▶ **Aim of the task**: Exactly as given, write out the lines from the one containing "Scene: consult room" through the end of the listing, with both ends included and nothing else.

-- start of Given material --

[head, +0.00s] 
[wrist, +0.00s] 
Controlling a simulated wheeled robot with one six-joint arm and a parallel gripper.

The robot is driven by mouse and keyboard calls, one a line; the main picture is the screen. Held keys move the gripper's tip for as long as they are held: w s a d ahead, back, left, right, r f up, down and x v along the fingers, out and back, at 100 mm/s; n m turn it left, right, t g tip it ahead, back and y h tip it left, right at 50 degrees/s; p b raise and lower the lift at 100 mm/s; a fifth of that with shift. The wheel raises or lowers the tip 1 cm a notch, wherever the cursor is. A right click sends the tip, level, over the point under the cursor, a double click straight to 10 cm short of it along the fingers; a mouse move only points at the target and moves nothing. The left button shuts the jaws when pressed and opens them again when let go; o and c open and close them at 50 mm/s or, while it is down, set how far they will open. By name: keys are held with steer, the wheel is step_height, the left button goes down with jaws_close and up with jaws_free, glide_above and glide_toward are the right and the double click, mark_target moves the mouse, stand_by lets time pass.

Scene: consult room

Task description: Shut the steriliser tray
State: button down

-- end of Given material --

▶ **Solution to this exercise**:
Scene: consult room

Task description: Shut the steriliser tray
State: button down

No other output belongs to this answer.